--- start ---

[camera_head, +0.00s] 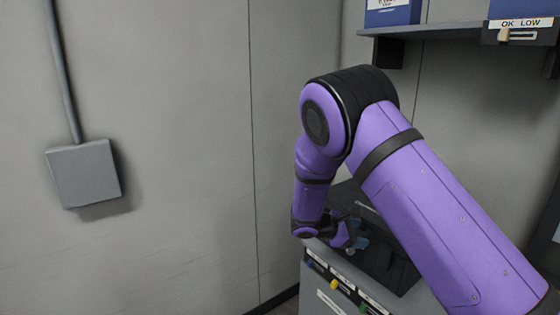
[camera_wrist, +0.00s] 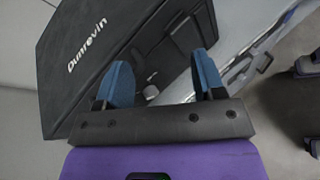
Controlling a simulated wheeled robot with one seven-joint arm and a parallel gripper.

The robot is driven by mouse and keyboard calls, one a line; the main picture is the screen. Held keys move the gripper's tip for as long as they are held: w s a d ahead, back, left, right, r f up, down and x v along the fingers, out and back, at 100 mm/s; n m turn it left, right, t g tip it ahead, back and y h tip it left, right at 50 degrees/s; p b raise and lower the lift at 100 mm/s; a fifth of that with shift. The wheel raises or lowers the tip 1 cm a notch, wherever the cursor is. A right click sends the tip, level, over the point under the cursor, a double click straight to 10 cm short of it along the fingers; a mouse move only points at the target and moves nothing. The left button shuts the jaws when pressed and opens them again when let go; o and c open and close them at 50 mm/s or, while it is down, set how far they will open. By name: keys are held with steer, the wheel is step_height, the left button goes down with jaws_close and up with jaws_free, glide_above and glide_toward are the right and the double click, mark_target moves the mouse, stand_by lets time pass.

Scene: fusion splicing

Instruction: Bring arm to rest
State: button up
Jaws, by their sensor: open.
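My purple arm comes in from the lower right in the head view, bends at an elbow, and hangs down over a grey cabinet. My gripper (camera_head: 358,230) is small and partly hidden there, low above the cabinet top. In the wrist view my gripper (camera_wrist: 162,84) shows two blue-padded fingers spread wide apart, with nothing held between them. Beyond the fingers is a black case (camera_wrist: 60,95) marked "Dunrevin", with dark shapes inside it. Whether the fingertips touch the case cannot be told.
The grey cabinet (camera_head: 318,287) has labelled fronts with coloured knobs. A shelf (camera_head: 430,29) at upper right holds a blue box (camera_head: 392,14) and a unit labelled "OK LOW" (camera_head: 520,30). A grey wall box (camera_head: 84,174) is at left. The space before the left wall is clear.

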--- end ---

▶ EXERCISE DESCRIPTION
Are you able to set down all the lines above exactly, without any pictures?

▶ WORKED ANSWER
[camera_head, +0.00s] 
[camera_wrist, +0.00s] 
Controlling a simulated wheeled robot with one seven-joint arm and a parallel gripper.

The robot is driven by mouse and keyboard calls, one a line; the main picture is the screen. Held keys move the gripper's tip for as long as they are held: w s a d ahead, back, left, right, r f up, down and x v along the fingers, out and back, at 100 mm/s; n m turn it left, right, t g tip it ahead, back and y h tip it left, right at 50 degrees/s; p b raise and lower the lift at 100 mm/s; a fifth of that with shift. The wheel raises or lowers the tip 1 cm a notch, wherever the cursor is. A right click sends the tip, level, over the point under the cursor, a double click straight to 10 cm short of it along the fingers; a mouse move only points at the target and moves nothing. The left button shuts the jaws when pressed and opens them again when let go; o and c open and close them at 50 mm/s or, while it is down, set how far they will open. By name: keys are held with steer, the wheel is step_height, the left button goes down with jaws_close and up with jaws_free, glide_above and glide_toward are the right and the double click, mark_target moves the mouse, stand_by lets time pass.

Scene: fusion splicing

Instruction: Bring arm to rest
State: button up
Jaws, by their sensor: open.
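My purple arm comes in from the lower right in the head view, bends at an elbow, and hangs down over a grey cabinet. My gripper (camera_head: 358,230) is small and partly hidden there, low above the cabinet top. In the wrist view my gripper (camera_wrist: 162,84) shows two blue-padded fingers spread wide apart, with nothing held between them. Beyond the fingers is a black case (camera_wrist: 60,95) marked "Dunrevin", with dark shapes inside it. Whether the fingertips touch the case cannot be told.
The grey cabinet (camera_head: 318,287) has labelled fronts with coloured knobs. A shelf (camera_head: 430,29) at upper right holds a blue box (camera_head: 392,14) and a unit labelled "OK LOW" (camera_head: 520,30). A grey wall box (camera_head: 84,174) is at left. The space before the left wall is clear.

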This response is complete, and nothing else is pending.